Your job is to return the lines between the line holding "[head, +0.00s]" and the line holding "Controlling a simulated", inclusive, exactly and with no pictures.

───

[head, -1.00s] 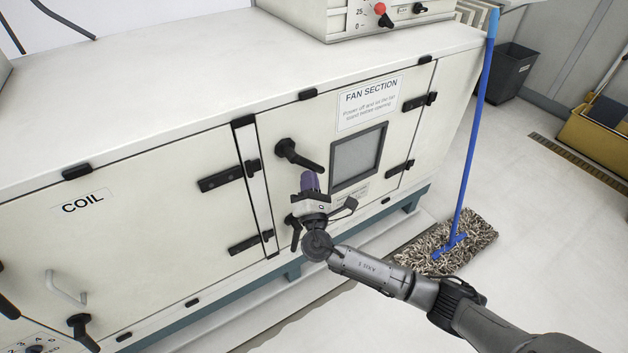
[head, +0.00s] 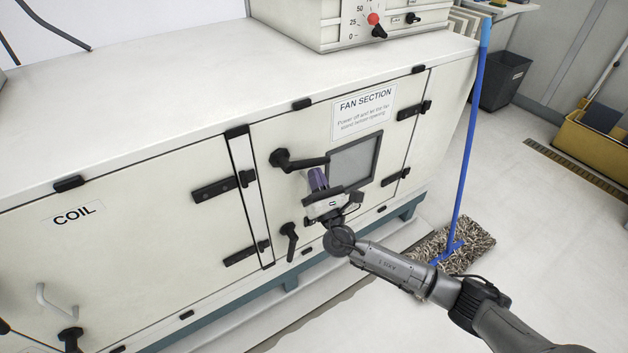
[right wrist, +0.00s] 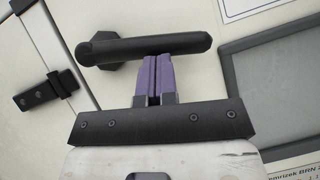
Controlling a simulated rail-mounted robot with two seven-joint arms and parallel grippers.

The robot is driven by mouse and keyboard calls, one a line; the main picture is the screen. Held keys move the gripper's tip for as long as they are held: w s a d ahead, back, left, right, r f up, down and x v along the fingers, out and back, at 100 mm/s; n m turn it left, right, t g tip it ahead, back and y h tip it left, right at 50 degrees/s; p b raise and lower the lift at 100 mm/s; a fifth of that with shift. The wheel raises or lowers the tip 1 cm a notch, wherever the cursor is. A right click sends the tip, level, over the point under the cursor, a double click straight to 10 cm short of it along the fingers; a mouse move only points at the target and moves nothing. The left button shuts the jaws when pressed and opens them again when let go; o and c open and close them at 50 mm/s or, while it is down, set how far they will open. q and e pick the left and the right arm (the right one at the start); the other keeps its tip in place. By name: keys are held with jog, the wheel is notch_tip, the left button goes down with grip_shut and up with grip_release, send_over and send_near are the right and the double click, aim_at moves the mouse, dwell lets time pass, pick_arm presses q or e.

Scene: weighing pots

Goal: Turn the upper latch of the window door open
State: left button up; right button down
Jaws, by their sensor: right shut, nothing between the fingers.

───

THE SOLUTION:
[head, +0.00s] 
[right wrist, +0.00s] 
Controlling a simulated rail-mounted robot with two seven-joint arms and parallel grippers.

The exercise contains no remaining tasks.